Mike Shatzkin has an interesting essay on his blog about how sales of e-books seem to concentrate amid bestsellers—while the percentage of e-books sold seems to be in the teens generally, some bestselling titles report moving as many as 50% of their units as e-books. Shatzkin places the blame for this on the relatively few choices that can be presented at one time on a screen compared to a bookstore.

Bookstores, Shatzkin explains, know all about the value of facing titles out on a shoulder-level bookshelf to bring them to readers’ attention. It used to be that as part of the inventorying process, sales reps would count books on shelves, taking the opportunity to face them out and move them around while they were at it to attract more sales. But with e-bookstores, there’s not as much you can do.

The standard technique is that there are a set and limited number of titles a customer sees “at a click.” If you want to see more, you have to click again and (depending on connection speed) perhaps wait for more titles to load, which will usually be another 10 or 12 or maybe 25. If you shop the same sections repeatedly (and who doesn’t), most of what you see will be titles you’ve seen before and either bought or rejected. If you shop often, trying to find something new can be exhausting and ridiculously time-consuming.
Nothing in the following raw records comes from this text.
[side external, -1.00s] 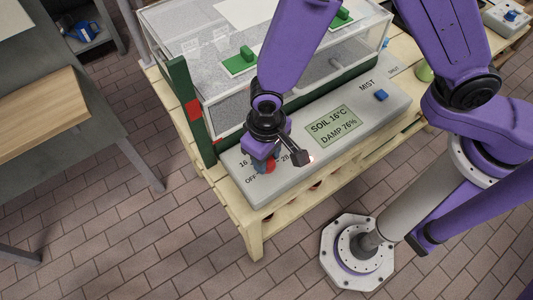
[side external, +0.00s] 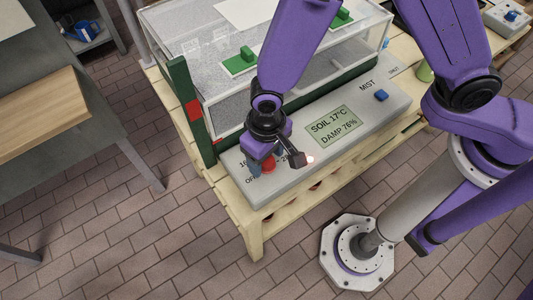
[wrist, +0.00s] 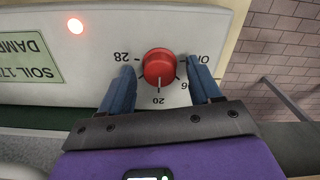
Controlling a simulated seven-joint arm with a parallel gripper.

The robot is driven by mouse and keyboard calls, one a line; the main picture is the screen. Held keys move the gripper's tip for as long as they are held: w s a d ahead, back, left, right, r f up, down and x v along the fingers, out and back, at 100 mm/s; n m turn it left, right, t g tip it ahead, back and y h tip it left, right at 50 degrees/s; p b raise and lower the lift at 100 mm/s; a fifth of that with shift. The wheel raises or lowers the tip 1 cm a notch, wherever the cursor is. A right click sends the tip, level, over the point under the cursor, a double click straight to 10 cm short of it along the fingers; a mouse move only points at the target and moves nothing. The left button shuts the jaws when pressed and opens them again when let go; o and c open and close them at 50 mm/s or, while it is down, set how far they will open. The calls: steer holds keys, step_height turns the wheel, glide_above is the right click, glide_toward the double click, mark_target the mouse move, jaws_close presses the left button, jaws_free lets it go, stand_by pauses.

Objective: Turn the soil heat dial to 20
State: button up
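The soil heat dial (wrist: 159,66) is a round red knob on the grey control panel. In the wrist view its pale pointer mark appears lined up with the 20 label. In the side view the dial (side external: 268,166) is partly hidden under my gripper. My gripper (wrist: 160,76) has its two blue fingers on either side of the dial, with a visible gap between each finger and the knob. It is open and holds nothing. The panel display (side external: 333,127) reads SOIL 17°C and DAMP 76%.
A small lamp (wrist: 75,26) glows red on the panel beside the dial. A blue MIST button (side external: 381,95) is farther along the panel. A clear-walled box with green handles (side external: 241,61) stands behind the panel on the wooden pallet table (side external: 254,236).

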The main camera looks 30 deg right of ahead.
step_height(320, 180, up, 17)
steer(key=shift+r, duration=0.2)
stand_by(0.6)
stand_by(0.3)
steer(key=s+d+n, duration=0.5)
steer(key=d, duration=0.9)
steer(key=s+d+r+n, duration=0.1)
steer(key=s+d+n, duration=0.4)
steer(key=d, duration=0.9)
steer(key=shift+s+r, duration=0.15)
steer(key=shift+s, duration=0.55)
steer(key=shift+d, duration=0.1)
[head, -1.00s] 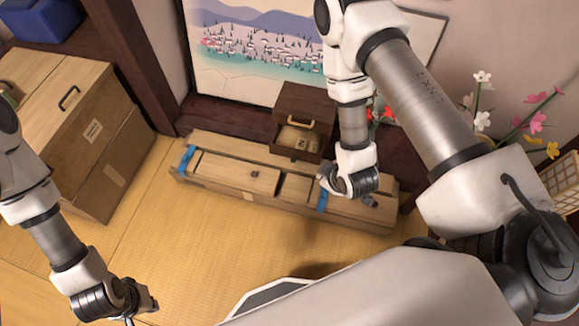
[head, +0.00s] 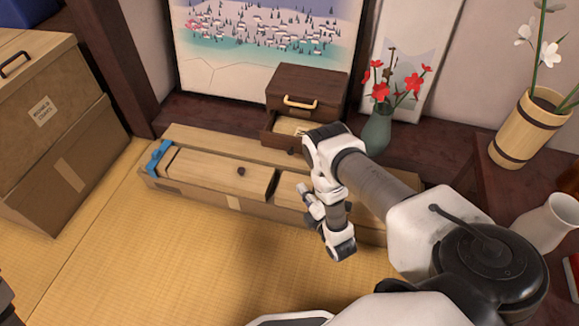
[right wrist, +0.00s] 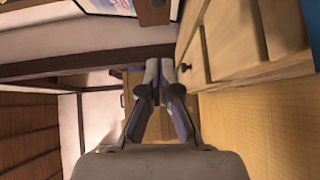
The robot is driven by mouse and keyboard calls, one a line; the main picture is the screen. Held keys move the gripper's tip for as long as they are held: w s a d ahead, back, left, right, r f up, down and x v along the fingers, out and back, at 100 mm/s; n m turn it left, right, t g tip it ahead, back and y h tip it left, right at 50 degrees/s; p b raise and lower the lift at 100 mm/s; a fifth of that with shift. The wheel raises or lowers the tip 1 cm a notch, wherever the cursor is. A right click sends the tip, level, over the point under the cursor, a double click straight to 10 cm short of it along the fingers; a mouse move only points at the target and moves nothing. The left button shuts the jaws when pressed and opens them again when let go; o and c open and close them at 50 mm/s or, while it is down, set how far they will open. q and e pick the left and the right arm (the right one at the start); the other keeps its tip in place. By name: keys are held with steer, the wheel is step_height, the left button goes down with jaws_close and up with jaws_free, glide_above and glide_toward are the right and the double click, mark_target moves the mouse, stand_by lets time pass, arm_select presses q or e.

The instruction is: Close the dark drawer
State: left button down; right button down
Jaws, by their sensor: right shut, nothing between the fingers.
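A small dark wooden chest (head: 322,84) stands at the back wall with a gold handle on its upper part. Its lower dark drawer (head: 275,138) is pulled out, with pale contents showing inside. My right wrist hides the drawer's right part. My right gripper (head: 303,191) is in front of and below the drawer, over the long pale chest, shut and empty. In the right wrist view its closed fingers (right wrist: 167,66) point past the pale chest. A dark brown piece with a knob (right wrist: 154,12), probably the drawer, shows at that view's top edge.
The long pale chest (head: 205,177) with blue corner straps lies before the dark chest. A green vase (head: 377,132) with red flowers stands right of the drawer. Cardboard boxes (head: 75,165) are at left. The tatami (head: 160,260) in front is clear.

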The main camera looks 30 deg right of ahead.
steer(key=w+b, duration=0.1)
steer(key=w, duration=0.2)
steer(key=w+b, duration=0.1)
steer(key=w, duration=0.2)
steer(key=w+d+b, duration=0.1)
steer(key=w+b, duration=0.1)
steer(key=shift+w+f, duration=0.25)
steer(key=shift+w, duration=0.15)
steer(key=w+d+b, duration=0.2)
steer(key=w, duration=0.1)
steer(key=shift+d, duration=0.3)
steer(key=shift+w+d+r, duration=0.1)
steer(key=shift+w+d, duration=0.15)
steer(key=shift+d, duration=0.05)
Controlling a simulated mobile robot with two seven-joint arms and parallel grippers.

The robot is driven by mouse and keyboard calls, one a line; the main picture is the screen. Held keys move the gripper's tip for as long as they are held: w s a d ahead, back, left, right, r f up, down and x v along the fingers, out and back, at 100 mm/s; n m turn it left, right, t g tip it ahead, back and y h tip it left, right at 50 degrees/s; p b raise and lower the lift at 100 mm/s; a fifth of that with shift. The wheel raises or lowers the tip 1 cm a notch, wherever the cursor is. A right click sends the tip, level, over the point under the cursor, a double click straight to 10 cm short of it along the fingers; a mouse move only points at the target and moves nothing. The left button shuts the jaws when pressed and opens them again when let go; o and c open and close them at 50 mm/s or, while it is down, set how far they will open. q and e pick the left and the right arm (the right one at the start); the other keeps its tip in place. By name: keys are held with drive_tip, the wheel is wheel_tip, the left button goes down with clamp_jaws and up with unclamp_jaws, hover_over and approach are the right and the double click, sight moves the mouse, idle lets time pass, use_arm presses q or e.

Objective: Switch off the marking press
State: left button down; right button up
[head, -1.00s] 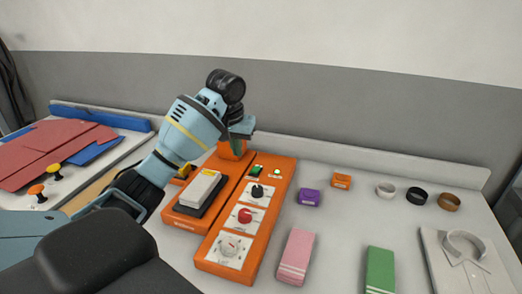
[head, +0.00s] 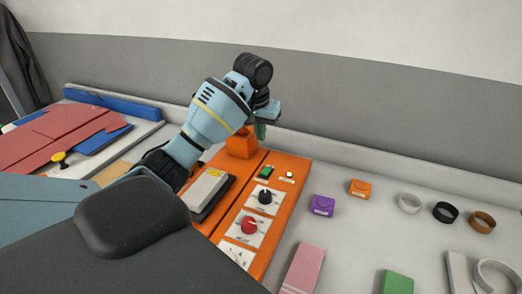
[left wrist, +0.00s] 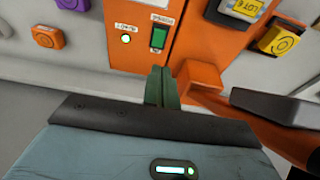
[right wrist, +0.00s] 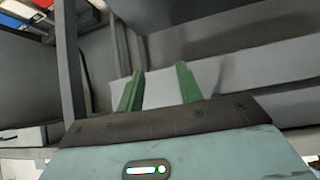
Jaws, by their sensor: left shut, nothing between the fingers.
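The orange marking press (head: 282,212) stands on the counter. Its panel has a green rocker switch (head: 265,173), a small lit lamp (head: 289,174), a black knob (head: 265,196) and a red knob (head: 249,225). My left gripper (head: 261,130) is shut and empty above the panel's back end. In the left wrist view its green fingertips (left wrist: 161,76) are just below the green switch (left wrist: 158,38) in the picture; I cannot tell whether they touch. The lamp (left wrist: 125,39) glows beside it. My right gripper (right wrist: 158,86) is open and empty, seen only in the right wrist view.
A pad with a yellow label (head: 207,187) lies on the press's left side. Purple (head: 322,205) and orange (head: 360,188) blocks, several rings, and pink (head: 304,268) and green (head: 397,282) blocks lie to the right.

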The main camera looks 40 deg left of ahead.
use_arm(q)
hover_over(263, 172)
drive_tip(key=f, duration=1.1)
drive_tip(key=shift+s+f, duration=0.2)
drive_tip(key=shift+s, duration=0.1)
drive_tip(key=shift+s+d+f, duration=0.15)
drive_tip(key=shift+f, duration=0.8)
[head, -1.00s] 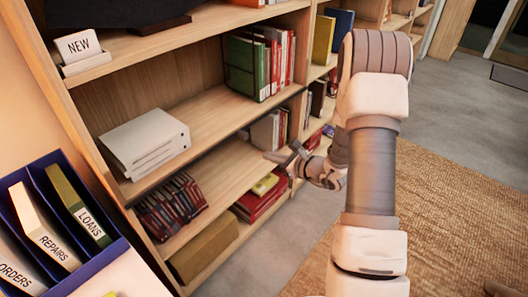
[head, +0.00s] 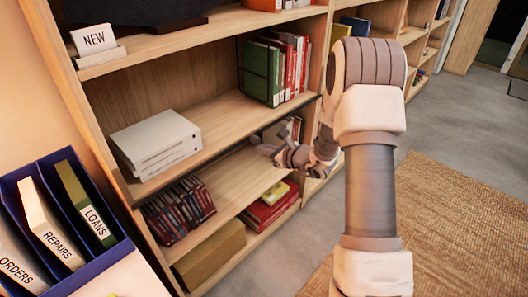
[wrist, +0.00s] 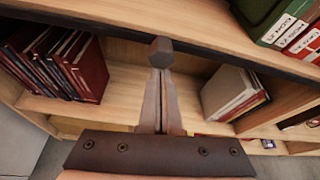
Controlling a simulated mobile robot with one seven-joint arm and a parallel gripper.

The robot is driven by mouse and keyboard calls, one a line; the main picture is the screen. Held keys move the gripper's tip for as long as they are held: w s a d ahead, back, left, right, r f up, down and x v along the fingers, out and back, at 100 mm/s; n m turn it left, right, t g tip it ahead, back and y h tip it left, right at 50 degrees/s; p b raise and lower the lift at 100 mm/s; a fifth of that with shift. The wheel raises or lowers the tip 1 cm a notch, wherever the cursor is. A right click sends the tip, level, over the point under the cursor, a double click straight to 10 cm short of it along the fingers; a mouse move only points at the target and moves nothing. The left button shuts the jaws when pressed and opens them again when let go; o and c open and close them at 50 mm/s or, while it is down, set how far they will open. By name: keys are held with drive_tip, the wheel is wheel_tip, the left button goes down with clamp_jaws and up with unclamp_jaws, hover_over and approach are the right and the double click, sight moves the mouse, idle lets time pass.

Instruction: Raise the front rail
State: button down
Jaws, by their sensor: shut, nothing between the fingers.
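The front rail (head: 222,151) is a dark strip along the front edge of the middle shelf. In the wrist view it is a dark band (wrist: 215,60) crossing the upper part of the picture. My gripper (head: 264,147) is in front of the bookcase, close to this edge. In the wrist view its fingers (wrist: 161,52) are together and empty, with the tips overlapping the rail. I cannot tell whether they touch it.
Dark red books (wrist: 80,65) and pale books (wrist: 232,92) stand on the shelf below. A blue file box (head: 90,275) is at the lower left. The floor to the right is open.

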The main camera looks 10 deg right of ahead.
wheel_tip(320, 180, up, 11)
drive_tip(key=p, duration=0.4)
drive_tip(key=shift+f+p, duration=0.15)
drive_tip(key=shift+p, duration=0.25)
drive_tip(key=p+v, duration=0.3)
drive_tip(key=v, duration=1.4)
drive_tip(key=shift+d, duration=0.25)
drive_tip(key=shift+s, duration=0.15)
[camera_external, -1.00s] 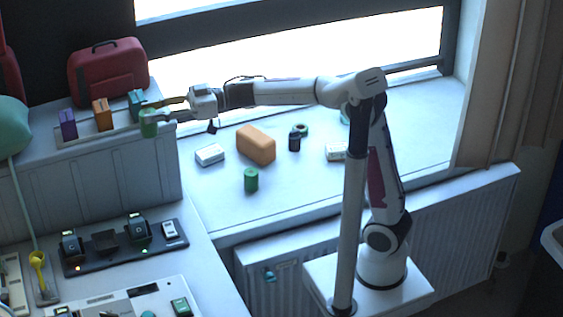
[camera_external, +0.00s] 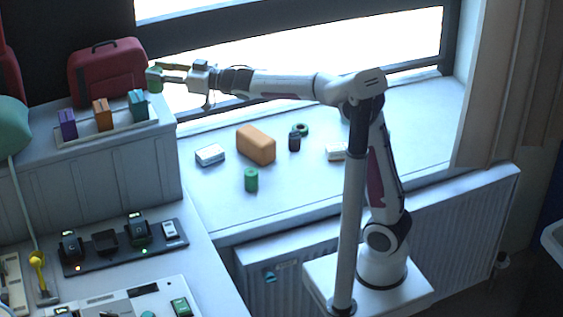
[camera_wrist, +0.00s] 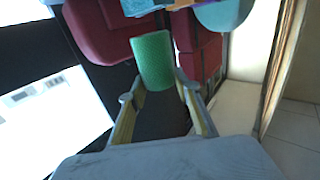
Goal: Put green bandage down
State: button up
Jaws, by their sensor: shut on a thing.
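The green bandage (camera_external: 154,79) is a small green cylinder held at the tips of my gripper (camera_external: 163,75). In the external view it is raised above the far right end of the raised ledge, just right of the red case and above the teal box. In the wrist view the green bandage (camera_wrist: 153,61) shows a textured side and sits between the two fingertips of my gripper (camera_wrist: 157,90), which are shut on it. A second green cylinder (camera_external: 251,180) stands on the windowsill.
Purple (camera_external: 67,124), orange (camera_external: 102,114) and teal (camera_external: 138,105) boxes stand on a white tray (camera_external: 88,138) on the ledge. A red case (camera_external: 108,72) stands behind them. The windowsill (camera_external: 320,195) holds an orange block (camera_external: 256,145), with free room at its front.

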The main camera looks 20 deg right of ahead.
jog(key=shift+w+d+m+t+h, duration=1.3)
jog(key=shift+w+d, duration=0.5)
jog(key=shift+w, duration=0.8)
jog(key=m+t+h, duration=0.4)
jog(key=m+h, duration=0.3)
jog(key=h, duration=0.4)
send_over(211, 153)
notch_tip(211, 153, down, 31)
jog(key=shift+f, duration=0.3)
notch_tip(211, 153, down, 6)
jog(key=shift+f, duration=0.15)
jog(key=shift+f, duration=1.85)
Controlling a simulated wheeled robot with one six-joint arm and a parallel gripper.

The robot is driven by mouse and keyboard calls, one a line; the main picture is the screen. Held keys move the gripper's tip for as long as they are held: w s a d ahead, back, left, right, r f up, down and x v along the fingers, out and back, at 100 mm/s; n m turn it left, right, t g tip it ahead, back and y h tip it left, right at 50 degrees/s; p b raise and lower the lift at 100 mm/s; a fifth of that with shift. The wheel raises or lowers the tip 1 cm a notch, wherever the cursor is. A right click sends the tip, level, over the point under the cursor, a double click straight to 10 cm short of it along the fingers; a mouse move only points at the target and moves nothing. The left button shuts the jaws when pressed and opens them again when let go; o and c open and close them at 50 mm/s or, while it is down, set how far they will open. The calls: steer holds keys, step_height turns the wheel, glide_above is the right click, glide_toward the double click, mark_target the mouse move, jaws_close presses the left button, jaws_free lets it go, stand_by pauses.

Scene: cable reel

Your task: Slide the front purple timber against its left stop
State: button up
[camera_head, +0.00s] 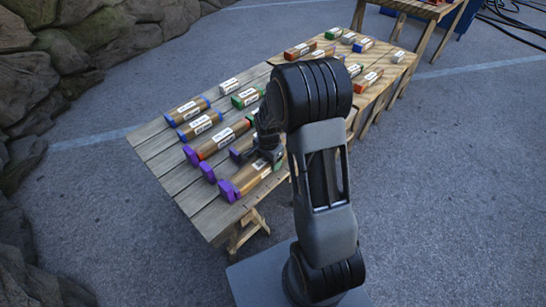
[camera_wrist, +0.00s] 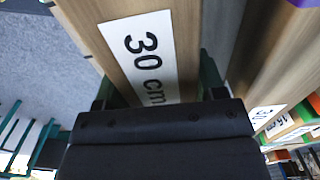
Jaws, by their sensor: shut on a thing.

And being on an e-book bestseller list seems to be a sort of feedback loop: if you’re on the list, you sell more copies, and you consequently stay on the list. This could explain some of the success of Amanda Hocking and Joe Konrath at selling their self-published books: let them hit the bestseller list a few times and it’s easier to stay on it than fall off it. Some self-publishing authors ride the 99 cent price point up to the top of the list, then set their prices up to $2.99 and make more money while they slide back down.

(It’s interesting to note that this effect is not strictly limited to e-books—it would also have an impact on online booksellers such as Amazon that sell print books. After all, you can’t browse Amazon’s printed books like you can a bookstore, either. Though since print books are also sold in print bookstores that don’t have this problem, the effect will be much more diluted there.)

The browsing conundrum has long been an oft-heard complaint about e-books (and, for that matter, online bookstores for print books). How do you get people to discover new titles when you can’t present that many on a screen? Even though you can more easily find exactly what you want if you know what you want, what if you just want to browse?

As bookstores are more and more hit by the dual effects of the economy and people migrating toward electronic books, this will become a more pressing question for publishers and self-publishers alike.

8 COMMENTS

  1. And don’t discount the prompts of latent books suggested by multi-title display. A best seller can prompt an interest in previous and prospective titles from that author, but the simultaneous display of a genre, or book store shelf, can actually play-out in a secondary browse and that can lead somewhere too.

    I notice that when I go to a physical book store I plan to spend an hour. When I go to an on-line book store I plan to spend minutes. This is not an efficiency measure…it is a measure of engagement and fulfillment.

  2. I dunno. Maybe the insistence on huge bright pretty shiny intrusive chrome-y presentations of cover art in resource-hogging Javascript slide-bar apps eats up real estate that would be better used for lists of titles.

  3. One of the things I miss about fictionwide (now that they rarely carry books I want) is that they have a weekly list of new releases sorted by genre with NO pictures. I just really care about the author name, the title and the genre. I would love a browsing option that justed displayed this information.

  4. I think one of the things that could help this is better search capabilities. That way people who are interested in genre specific titles can easily find what they are looking for.

    I think websites will improve their user interfaces over time, but it will take a while. Think about how much money has been put into the store design of regular bricks and mortar stores. They have spent millions of dollars figuring out how to keep you in the store the longest. Websites do not yet have this level of sophistication as of yet.

    • But as the article notes, search capabilities aren’t the problem. The site needs better browsing capabilities, and there’s just no way to top being in a 360-degree real-world space where you can be surrounded by thousands of square feet of shelf space, all of which can have books on it. You just can’t fit that many different books on one dinky little screen. Even with VR.

  5. I have never shopped books by cover, but rather 99% from reviews or recommendations (and I read reviews for the recommendations). I subscribe to Publishers Weekly and that helps tremendously but I also read reviews elsewhere. Of course, I also have collected favorite authors over the years so it kind of feeds on itself. The ability to get e-book samples is also a factor in deciding.

  6. I wish shopping sites showed more search results per page. I’m fed up of sites that say ‘151 matches. Showing 8 per page. Page 1 of 19’ and expect me to click through all 19 pages to see whether I like any of the items it’s found for me, when a single page with 151 product images wouldn’t take very long to load. It’s like they think we’re all still on dialup! If I’m lucky, I can tell it to show 20 products per page, instead of 8. This isn’t limited to booksellers, but it’s as germane here as elsewhere.

  7. When ebook distributors spend one tenth of the time and effort on cataloguing their books that librarians do, then life will become much easier. It’s an established science, there’s lots of documentation — READ IT, folks, and direct some of that cash flow towards hiring people who categorise books for a living, rather than letting the stock-room attendant decide on the basis of the colour of the cover and the size of the font.